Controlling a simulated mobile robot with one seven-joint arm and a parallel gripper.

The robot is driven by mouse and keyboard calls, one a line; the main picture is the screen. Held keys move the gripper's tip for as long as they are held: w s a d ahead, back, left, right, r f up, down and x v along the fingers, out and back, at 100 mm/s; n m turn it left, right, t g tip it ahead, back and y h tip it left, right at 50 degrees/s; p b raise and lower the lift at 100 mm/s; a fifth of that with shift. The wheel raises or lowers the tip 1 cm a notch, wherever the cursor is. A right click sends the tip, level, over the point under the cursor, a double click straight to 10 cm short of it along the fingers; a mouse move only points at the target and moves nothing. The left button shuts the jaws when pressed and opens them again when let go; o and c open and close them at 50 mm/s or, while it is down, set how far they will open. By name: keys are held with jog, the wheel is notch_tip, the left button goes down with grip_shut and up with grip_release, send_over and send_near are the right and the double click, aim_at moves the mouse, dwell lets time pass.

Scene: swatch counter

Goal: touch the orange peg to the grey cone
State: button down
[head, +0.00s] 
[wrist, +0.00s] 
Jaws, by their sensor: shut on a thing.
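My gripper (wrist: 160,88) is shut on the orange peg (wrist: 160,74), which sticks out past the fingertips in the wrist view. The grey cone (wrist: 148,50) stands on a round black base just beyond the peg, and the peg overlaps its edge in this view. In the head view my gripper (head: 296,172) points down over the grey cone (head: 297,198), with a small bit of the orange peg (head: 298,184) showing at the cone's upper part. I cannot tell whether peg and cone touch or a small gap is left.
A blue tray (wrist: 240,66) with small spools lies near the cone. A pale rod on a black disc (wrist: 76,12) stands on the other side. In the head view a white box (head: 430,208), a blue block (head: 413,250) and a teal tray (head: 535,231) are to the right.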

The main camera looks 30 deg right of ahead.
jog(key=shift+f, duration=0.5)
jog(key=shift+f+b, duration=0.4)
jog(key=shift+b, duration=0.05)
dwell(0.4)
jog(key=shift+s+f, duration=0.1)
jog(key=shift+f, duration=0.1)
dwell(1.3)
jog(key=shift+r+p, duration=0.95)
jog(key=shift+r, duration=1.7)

++++++++++

EXERCISE: Repeat the listing exactly, from its first line to its last.

RESULT:
Controlling a simulated mobile robot with one seven-joint arm and a parallel gripper.

The robot is driven by mouse and keyboard calls, one a line; the main picture is the screen. Held keys move the gripper's tip for as long as they are held: w s a d ahead, back, left, right, r f up, down and x v along the fingers, out and back, at 100 mm/s; n m turn it left, right, t g tip it ahead, back and y h tip it left, right at 50 degrees/s; p b raise and lower the lift at 100 mm/s; a fifth of that with shift. The wheel raises or lowers the tip 1 cm a notch, wherever the cursor is. A right click sends the tip, level, over the point under the cursor, a double click straight to 10 cm short of it along the fingers; a mouse move only points at the target and moves nothing. The left button shuts the jaws when pressed and opens them again when let go; o and c open and close them at 50 mm/s or, while it is down, set how far they will open. By name: keys are held with jog, the wheel is notch_tip, the left button goes down with grip_shut and up with grip_release, send_over and send_near are the right and the double click, aim_at moves the mouse, dwell lets time pass.

Scene: swatch counter

Goal: touch the orange peg to the grey cone
State: button down
[head, +0.00s] 
[wrist, +0.00s] 
Jaws, by their sensor: shut on a thing.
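My gripper (wrist: 160,88) is shut on the orange peg (wrist: 160,74), which sticks out past the fingertips in the wrist view. The grey cone (wrist: 148,50) stands on a round black base just beyond the peg, and the peg overlaps its edge in this view. In the head view my gripper (head: 296,172) points down over the grey cone (head: 297,198), with a small bit of the orange peg (head: 298,184) showing at the cone's upper part. I cannot tell whether peg and cone touch or a small gap is left.
A blue tray (wrist: 240,66) with small spools lies near the cone. A pale rod on a black disc (wrist: 76,12) stands on the other side. In the head view a white box (head: 430,208), a blue block (head: 413,250) and a teal tray (head: 535,231) are to the right.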

The main camera looks 30 deg right of ahead.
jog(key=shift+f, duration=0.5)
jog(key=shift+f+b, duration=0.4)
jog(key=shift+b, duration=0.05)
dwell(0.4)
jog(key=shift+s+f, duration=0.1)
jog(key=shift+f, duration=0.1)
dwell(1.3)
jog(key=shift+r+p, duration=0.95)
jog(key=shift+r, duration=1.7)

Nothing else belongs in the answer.